**DIRECTIVE**
Each line that holds the word "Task" is to be identified and copied.

**PROVIDED MATERIAL**
━━━━━━━━━━━━━━━━
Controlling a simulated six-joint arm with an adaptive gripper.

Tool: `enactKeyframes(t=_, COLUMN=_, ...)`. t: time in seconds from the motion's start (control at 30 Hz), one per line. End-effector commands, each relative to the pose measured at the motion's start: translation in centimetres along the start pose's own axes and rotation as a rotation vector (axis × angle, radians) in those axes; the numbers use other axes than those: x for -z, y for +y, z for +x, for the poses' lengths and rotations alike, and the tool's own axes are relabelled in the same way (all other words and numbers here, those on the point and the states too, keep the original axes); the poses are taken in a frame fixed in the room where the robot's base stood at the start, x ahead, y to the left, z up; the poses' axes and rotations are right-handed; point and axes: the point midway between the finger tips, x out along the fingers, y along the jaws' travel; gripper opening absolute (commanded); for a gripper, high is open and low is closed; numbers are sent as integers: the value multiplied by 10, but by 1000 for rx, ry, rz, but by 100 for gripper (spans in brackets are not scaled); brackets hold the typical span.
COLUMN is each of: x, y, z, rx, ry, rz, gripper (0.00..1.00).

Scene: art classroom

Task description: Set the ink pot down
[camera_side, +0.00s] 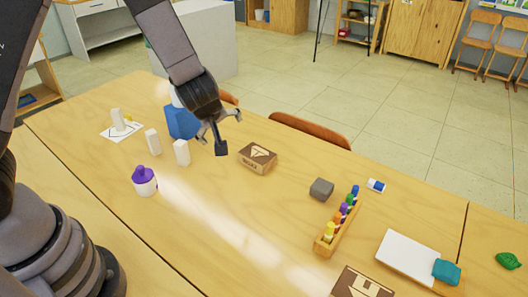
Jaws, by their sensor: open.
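The ink pot, which I take to be the white pot with a purple top (144,181), stands upright on the wooden table at the left, nearest to my arm's base. My gripper (219,135) is open and empty. It hangs over the table's far side, to the right of the pot and well apart from it, near a small brown box (258,158).
White blocks (153,142) and a blue object (182,122) stand left of my gripper. A grey block (321,189), a wooden rack of coloured bottles (338,222), a white board (408,256) and a teal block (446,272) lie right. The table's middle front is clear.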

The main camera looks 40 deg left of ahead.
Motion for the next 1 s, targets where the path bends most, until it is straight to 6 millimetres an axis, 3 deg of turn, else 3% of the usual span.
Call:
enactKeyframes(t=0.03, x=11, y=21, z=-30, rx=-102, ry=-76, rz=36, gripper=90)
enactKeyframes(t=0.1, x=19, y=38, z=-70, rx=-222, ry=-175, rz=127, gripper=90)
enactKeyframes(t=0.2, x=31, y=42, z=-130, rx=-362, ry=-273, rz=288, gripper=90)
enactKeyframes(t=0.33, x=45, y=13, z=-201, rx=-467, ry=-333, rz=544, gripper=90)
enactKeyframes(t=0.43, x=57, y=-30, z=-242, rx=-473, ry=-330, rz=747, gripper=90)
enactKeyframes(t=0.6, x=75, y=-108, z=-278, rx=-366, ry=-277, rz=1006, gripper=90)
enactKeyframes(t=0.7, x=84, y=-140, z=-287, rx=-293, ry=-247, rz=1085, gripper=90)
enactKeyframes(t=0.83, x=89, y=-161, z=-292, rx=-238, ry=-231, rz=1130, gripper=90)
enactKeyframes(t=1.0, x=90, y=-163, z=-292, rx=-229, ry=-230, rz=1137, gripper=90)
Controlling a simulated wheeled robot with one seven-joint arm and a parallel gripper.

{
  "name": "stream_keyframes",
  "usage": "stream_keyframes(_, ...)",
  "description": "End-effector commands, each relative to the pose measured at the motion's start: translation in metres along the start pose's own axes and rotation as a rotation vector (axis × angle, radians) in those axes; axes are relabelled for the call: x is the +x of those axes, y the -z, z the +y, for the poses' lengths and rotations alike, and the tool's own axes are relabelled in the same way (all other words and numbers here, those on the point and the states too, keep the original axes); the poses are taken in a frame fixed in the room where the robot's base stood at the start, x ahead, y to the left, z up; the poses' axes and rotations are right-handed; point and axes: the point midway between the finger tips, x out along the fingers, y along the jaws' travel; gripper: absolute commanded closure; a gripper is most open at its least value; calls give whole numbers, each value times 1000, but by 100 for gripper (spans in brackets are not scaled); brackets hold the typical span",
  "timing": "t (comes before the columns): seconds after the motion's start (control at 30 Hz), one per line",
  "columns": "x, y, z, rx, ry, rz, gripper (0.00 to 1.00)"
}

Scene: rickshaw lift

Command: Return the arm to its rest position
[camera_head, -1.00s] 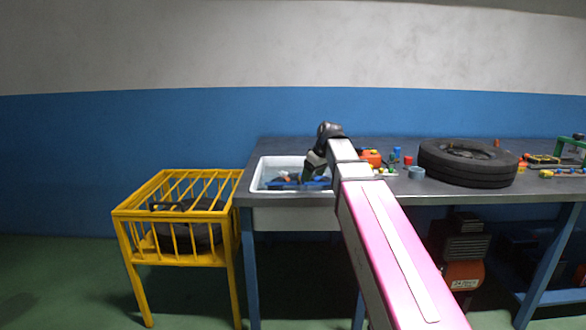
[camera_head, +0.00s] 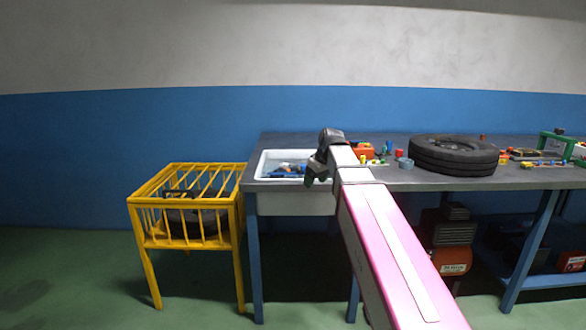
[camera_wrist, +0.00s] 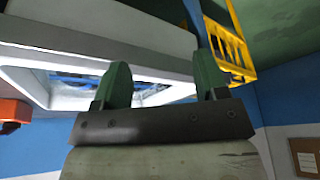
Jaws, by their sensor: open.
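My arm reaches forward over the front edge of the workbench (camera_head: 400,180), its pink link crossing the lower right of the head view. My gripper (camera_head: 312,182) hangs at the right end of the white sink basin (camera_head: 258,170), near its front rim. In the wrist view my gripper (camera_wrist: 160,82) shows two green fingers spread apart with nothing between them. The basin (camera_wrist: 150,65) lies beyond the fingers, with blue items inside it. My arm hides part of the basin's right side in the head view.
A yellow barred cage (camera_head: 190,240) holding a dark round object stands left of the bench. A black tire (camera_head: 454,155) lies on the bench, with small coloured parts around it. An orange and black machine (camera_head: 452,258) sits below. The floor before the cage is clear.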

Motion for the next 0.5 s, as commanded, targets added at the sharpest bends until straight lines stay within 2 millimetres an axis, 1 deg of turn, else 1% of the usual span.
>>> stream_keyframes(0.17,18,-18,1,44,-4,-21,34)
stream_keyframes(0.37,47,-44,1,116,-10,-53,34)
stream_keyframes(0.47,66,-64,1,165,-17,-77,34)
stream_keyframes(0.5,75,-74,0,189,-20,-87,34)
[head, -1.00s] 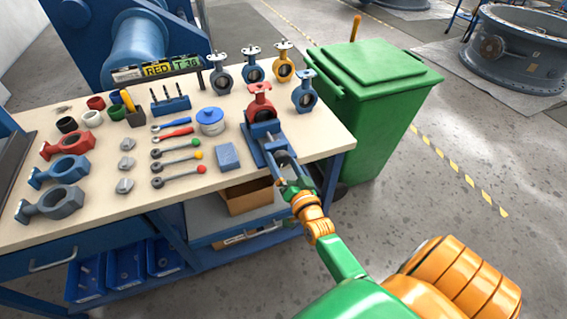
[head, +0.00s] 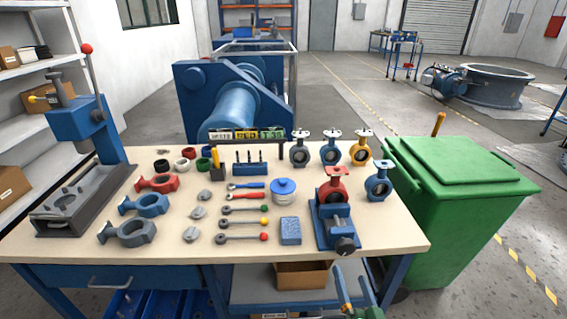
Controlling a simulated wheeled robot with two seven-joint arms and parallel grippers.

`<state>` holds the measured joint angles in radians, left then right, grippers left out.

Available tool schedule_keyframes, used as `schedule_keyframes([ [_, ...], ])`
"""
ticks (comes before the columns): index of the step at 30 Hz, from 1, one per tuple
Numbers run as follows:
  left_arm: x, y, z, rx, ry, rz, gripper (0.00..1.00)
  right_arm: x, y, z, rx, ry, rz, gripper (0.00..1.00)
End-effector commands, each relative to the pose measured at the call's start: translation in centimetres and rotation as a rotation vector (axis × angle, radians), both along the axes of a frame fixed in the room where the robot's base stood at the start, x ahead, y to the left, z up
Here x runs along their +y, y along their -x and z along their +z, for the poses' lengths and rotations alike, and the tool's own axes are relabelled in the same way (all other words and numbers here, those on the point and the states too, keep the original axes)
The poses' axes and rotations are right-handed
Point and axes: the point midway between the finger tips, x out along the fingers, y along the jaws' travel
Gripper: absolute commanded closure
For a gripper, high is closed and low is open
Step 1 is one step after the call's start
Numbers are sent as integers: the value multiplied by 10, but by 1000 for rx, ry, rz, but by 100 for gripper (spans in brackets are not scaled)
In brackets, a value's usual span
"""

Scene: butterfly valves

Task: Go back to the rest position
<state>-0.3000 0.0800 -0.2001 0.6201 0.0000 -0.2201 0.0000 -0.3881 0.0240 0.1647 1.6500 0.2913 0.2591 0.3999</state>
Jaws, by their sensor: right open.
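My right gripper (head: 353,287) shows at the bottom edge, in front of the bench and below its top. Its fingers are apart with nothing between them, and its arm is mostly out of frame. My left gripper is not in view. A red butterfly valve (head: 335,191) sits upright in the blue vise (head: 336,224) on the right of the workbench (head: 267,238). A grey valve (head: 300,151), a blue valve (head: 331,151) and a yellow valve (head: 361,150) stand in a row behind it. Another blue valve (head: 379,182) stands to its right.
A green bin (head: 452,205) stands right of the bench. A blue press (head: 85,130) stands at the bench's left end. Loose valve bodies, wrenches, a blue-lidded jar (head: 284,192) and a blue block (head: 290,231) lie on the top. A cardboard box (head: 302,276) sits on the shelf below.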

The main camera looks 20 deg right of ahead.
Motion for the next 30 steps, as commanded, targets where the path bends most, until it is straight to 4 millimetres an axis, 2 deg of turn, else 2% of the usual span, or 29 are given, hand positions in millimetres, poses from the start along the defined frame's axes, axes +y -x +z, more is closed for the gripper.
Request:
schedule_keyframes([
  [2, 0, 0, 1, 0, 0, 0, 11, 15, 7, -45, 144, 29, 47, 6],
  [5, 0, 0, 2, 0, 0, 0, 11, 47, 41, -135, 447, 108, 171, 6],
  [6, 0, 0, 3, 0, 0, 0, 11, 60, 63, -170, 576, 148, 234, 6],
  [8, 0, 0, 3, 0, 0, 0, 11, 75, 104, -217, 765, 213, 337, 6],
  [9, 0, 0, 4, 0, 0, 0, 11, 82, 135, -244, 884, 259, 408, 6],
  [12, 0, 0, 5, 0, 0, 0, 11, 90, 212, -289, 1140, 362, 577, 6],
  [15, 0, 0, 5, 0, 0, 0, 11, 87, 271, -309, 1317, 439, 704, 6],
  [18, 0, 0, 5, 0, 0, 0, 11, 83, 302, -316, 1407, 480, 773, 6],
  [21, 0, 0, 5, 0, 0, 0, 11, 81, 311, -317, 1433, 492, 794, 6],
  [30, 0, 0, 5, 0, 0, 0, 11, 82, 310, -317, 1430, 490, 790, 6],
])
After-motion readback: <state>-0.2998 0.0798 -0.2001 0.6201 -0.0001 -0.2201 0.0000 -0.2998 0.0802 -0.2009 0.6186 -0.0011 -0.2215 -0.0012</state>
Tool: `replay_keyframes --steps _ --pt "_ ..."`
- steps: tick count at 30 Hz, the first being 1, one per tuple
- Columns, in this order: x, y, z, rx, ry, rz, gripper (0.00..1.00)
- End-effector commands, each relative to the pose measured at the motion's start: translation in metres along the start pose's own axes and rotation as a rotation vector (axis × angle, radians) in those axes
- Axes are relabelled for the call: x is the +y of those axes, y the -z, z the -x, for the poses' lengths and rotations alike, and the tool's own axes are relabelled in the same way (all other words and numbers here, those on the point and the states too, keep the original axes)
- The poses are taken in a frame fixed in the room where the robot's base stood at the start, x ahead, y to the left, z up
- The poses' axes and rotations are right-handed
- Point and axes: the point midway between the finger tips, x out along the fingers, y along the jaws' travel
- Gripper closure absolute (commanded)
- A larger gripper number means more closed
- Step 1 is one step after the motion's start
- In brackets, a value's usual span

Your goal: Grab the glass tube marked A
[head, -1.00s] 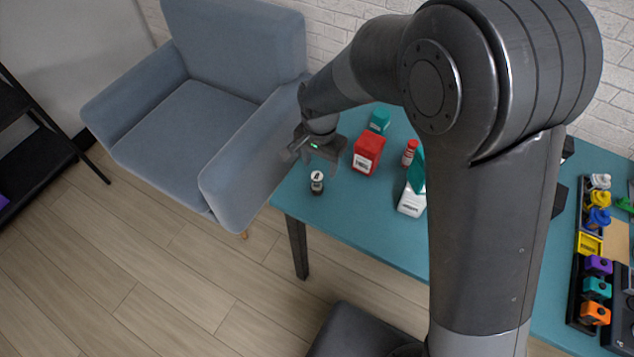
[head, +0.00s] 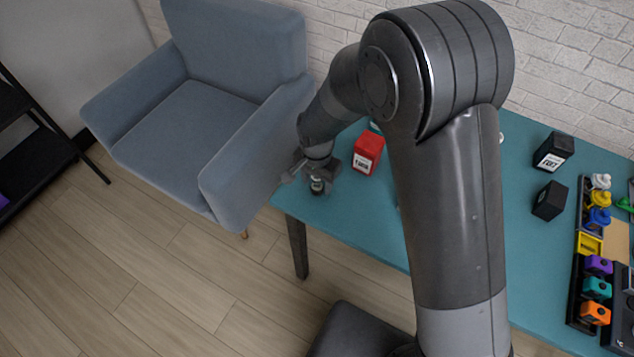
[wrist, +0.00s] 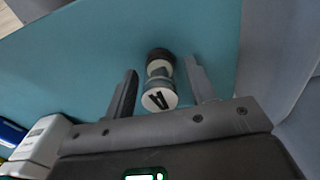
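The glass tube marked A (wrist: 160,82) stands near the left end of the teal table, with a white cap bearing a black letter A and a dark base. In the head view the tube (head: 317,186) is partly hidden under my gripper (head: 318,175). In the wrist view my gripper (wrist: 160,88) is open, with one finger on each side of the tube. Gaps show between both fingers and the tube, so it is not held.
A red box (head: 367,152) stands on the teal table (head: 350,225) just right of my gripper. Two black boxes (head: 553,151) (head: 549,200) and a rack of coloured parts (head: 585,250) are further right. A blue armchair (head: 190,125) borders the table's left end.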

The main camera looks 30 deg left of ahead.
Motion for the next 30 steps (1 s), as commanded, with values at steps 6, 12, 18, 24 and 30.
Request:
━━━━━━━━━━━━━━━━
**EXERCISE RESULT**
Task description: Set the ink pot down
Task: Go back to the rest position

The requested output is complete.